Lighting estimates are generally more reliable, and you can expect to harvest about a gram of dried bud per watt. This will, of course, depend on the strain of your plants and how well you care for them overall.
Expect to go from seed to harvest in about three to four months on average.
If you want to estimate your yield based on pot size, the height of your plants will be the indicator. What is the yield you’ll get from 36-inch plants?
Possibly as much as 100 grams. What kind of yield can you expect from 12-inch plants? Considerably less.
FAQs about Growing a Small Weed Plant
Is there a difference between auto-flowering and feminized seeds?
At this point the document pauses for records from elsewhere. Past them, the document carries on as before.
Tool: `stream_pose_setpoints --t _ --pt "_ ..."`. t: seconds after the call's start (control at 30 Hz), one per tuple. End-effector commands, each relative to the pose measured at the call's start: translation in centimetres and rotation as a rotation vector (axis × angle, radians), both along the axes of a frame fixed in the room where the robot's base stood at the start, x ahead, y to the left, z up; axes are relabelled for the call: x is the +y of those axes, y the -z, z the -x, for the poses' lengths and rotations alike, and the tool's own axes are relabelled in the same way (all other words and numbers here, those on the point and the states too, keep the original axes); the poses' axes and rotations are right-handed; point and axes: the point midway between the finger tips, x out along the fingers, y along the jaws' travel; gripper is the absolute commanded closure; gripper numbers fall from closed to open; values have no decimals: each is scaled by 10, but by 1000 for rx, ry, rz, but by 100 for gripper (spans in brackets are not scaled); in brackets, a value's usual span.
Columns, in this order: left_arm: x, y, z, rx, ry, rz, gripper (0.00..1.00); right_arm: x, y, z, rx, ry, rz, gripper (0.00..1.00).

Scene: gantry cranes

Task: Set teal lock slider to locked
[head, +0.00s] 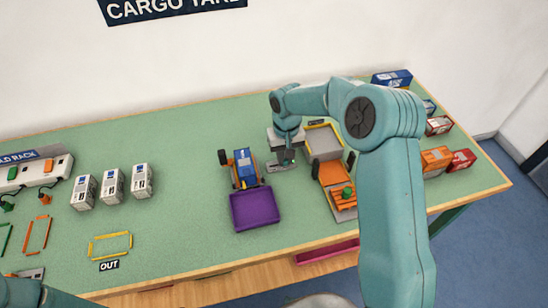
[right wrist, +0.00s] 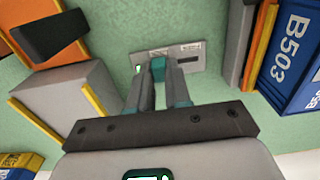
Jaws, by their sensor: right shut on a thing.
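The teal lock slider (right wrist: 158,68) shows in the right wrist view as a small teal block on a light grey plate (right wrist: 188,58) with printed labels and a dark slot at its right. My right gripper (right wrist: 158,76) is shut on the slider, one finger on each side. A small green spot shows at the plate's left end. In the head view my right gripper (head: 287,158) points down at the plate (head: 276,165), and its fingers hide the slider there. The slider's exact setting is hard to read. My left gripper is out of view.
A blue and orange vehicle (head: 244,166) with a purple tray (head: 255,209) stands left of the plate. An orange vehicle (head: 334,183) and a grey, yellow-edged tray (head: 323,142) stand to its right. Small coloured containers (head: 436,160) line the right end of the green table.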

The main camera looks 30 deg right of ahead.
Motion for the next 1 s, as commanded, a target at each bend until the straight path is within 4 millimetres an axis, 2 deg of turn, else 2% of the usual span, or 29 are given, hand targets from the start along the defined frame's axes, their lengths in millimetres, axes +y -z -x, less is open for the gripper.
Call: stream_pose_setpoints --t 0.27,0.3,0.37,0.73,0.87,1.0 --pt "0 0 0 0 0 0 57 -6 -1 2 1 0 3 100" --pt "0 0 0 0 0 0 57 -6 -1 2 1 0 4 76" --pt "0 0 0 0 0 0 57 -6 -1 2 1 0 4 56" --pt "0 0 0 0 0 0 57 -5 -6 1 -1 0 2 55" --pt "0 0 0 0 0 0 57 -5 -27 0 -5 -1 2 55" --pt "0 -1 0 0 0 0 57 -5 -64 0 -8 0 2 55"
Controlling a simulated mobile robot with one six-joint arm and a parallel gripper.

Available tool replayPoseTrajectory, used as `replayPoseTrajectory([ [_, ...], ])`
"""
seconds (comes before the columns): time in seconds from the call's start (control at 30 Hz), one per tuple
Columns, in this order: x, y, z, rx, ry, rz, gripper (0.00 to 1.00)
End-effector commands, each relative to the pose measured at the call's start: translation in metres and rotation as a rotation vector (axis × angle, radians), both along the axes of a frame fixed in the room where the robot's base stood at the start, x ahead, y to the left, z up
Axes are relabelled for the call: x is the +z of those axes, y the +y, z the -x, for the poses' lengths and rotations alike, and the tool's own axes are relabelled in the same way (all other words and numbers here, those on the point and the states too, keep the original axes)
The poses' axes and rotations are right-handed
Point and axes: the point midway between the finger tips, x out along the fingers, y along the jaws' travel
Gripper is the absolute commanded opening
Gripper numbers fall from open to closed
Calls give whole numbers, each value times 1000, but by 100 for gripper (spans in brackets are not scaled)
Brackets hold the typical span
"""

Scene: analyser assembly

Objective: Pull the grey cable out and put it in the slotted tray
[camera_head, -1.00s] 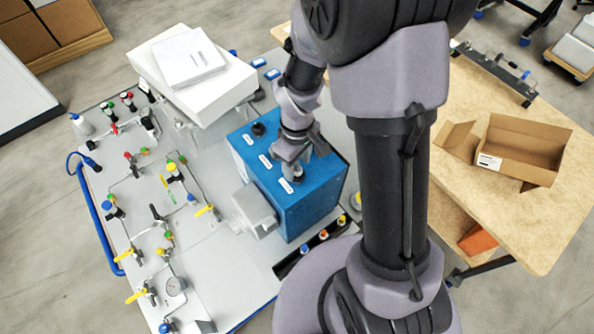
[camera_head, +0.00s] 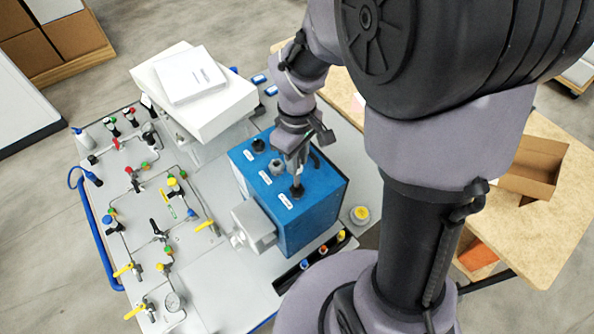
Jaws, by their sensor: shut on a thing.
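My gripper (camera_head: 296,170) points down over the top of the blue box (camera_head: 318,204) and is shut on a slim grey piece, which I take as the grey cable; it is small and partly hidden by the jaws. Just below the jaws is a black round port (camera_head: 297,191) on the box top; I cannot tell whether the cable still touches it. A grey fitting (camera_head: 277,167) and another black port (camera_head: 259,146) sit to the left on the box top. A narrow black tray (camera_head: 290,279) with several coloured pieces lies in front of the box; its slots are too small to make out.
A grey block (camera_head: 253,225) juts from the box's left side. A white case (camera_head: 205,105) with papers stands behind. Valves and tubing cover the bench's left side. A yellow-capped item (camera_head: 360,214) is right of the box. My arm hides part of the wooden table (camera_head: 560,225).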

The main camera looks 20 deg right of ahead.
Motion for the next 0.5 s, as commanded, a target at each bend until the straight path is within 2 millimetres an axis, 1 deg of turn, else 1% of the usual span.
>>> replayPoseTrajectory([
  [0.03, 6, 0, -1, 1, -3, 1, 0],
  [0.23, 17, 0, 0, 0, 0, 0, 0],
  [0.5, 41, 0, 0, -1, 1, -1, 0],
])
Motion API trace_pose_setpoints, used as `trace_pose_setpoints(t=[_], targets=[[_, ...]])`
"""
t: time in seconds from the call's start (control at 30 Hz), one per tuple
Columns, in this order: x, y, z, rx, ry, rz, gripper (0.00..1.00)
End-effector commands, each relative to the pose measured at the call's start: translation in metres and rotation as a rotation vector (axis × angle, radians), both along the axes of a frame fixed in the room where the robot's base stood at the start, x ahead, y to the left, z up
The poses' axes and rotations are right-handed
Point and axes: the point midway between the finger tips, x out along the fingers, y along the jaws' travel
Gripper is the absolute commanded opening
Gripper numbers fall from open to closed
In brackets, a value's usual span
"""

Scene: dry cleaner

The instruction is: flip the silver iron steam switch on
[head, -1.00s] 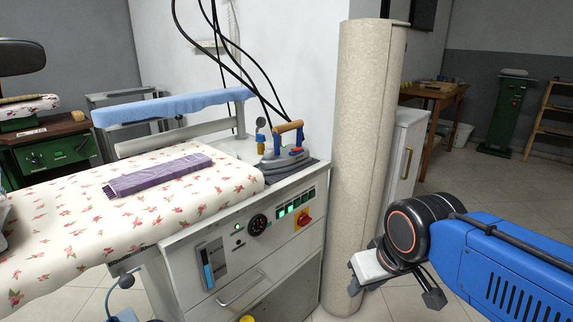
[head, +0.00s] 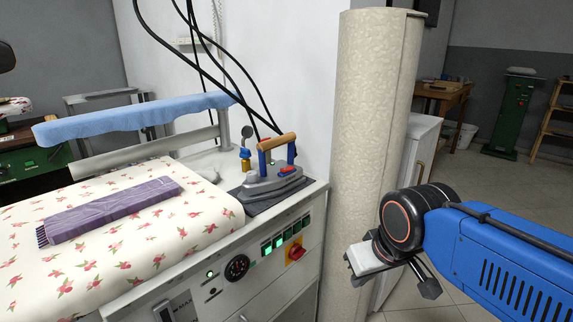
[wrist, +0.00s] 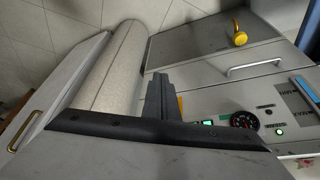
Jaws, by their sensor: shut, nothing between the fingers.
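The silver iron (head: 268,184) with a wooden handle (head: 276,142) rests on a dark pad (head: 257,204) at the right end of the ironing station. A small red part (head: 287,169) shows on top of the iron; I cannot tell which way it is set. My gripper (head: 429,289) is to the right of the station, lower in the picture and well apart from the iron. It is shut and empty. In the wrist view its fingers (wrist: 159,92) show in front of the cabinet; the iron is not seen there.
The cabinet (head: 225,293) has a gauge, lit green buttons (head: 273,243) and a red knob (head: 295,253). A tall beige column (head: 368,150) stands between the station and my arm. A purple folded cloth (head: 113,209) lies on the floral board. Black cables hang above the iron.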

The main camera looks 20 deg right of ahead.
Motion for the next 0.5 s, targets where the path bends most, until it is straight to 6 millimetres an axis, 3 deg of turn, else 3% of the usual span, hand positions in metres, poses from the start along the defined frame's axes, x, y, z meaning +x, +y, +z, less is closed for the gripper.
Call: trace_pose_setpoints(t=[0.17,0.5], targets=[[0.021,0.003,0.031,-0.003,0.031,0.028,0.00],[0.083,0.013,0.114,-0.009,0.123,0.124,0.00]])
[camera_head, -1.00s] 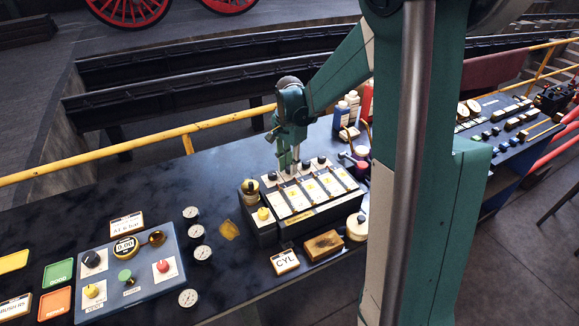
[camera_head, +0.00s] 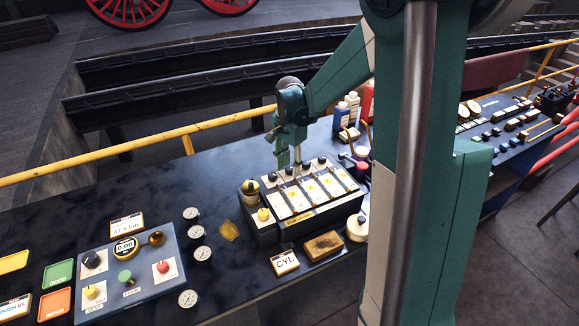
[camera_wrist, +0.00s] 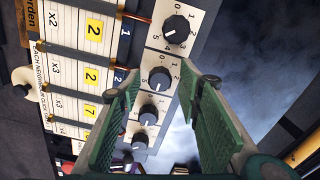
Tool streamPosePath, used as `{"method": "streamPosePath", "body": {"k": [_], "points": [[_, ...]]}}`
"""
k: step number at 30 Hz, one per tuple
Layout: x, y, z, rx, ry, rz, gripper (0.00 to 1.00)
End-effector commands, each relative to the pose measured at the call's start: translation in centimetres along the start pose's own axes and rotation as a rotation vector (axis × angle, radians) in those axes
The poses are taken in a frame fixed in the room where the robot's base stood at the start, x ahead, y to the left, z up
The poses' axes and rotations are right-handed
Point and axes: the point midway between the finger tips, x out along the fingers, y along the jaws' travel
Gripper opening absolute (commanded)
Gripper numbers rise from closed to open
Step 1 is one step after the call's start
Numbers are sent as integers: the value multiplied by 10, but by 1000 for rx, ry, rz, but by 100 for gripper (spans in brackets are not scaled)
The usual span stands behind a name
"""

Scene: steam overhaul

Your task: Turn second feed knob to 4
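The feed box (camera_head: 345,205) has several numbered strips and a row of dark round knobs along its back edge. In the wrist view, the top knob (camera_wrist: 175,30) sits on a white plate with a dial scale from 0 to 5. The second knob down (camera_wrist: 159,78) lies between my fingertips in the picture, with its own numbers around it. Two further knobs (camera_wrist: 148,115) show lower, between the fingers. My gripper (camera_wrist: 167,82) is open, its green padded fingers apart with nothing held. In the head view my gripper (camera_head: 290,163) points down over the knob row.
A blue control panel (camera_head: 150,280) with knobs stands at the left. Several gauges (camera_head: 197,232) lie between it and the feed box. A CYL block (camera_head: 285,263) and a brown block (camera_head: 323,245) lie in front. Bottles (camera_head: 343,113) stand behind.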

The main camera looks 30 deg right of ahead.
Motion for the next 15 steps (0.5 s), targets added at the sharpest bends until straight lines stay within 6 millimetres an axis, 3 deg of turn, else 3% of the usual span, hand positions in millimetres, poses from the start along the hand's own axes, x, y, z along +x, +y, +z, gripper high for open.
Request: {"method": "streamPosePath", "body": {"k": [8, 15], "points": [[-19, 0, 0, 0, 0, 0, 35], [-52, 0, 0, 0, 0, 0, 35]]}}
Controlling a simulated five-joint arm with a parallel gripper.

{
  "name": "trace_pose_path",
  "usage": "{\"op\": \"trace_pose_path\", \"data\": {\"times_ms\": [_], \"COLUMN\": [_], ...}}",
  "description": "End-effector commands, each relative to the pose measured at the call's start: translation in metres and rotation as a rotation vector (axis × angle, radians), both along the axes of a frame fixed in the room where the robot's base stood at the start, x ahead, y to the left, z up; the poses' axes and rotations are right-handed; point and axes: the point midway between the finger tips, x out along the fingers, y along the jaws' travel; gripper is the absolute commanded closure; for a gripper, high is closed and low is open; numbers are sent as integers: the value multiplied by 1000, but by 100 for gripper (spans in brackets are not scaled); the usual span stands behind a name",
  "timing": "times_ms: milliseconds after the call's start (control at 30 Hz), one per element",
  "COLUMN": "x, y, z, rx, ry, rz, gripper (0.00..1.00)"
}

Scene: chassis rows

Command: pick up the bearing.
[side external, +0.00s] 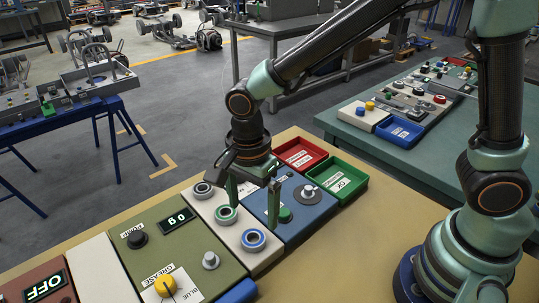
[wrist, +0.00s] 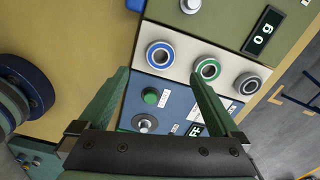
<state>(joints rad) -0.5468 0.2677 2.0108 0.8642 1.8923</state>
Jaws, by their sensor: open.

There is. If you’re growing indoors with feminized seeds, then you’ll need to change the amount of light you feed your plants in order to push them into the next stage of growth. Auto-flowering seeds, on the other hand, will move to the flowering stage on their own.
How much light do auto-flowering plants need?
Outdoors, auto-flowers thrive on a minimum of six hours of direct sunlight. If you’re growing your plants indoors, a good mix is 20 hours of light followed by 4 hours of darkness a day.
Is there a recommended size pot for auto-flowering plants?
Autoflowering plants are typically grown in 1/2-gallon to 5-gallon pots. The larger the size, the larger your plants will be.
If you’ve always wanted to grow your own weed but feared your limited space would be a deterrent, now is the time to set that fear aside! Hopefully, this guide will get you on your way to taking the plunge with your own small growth.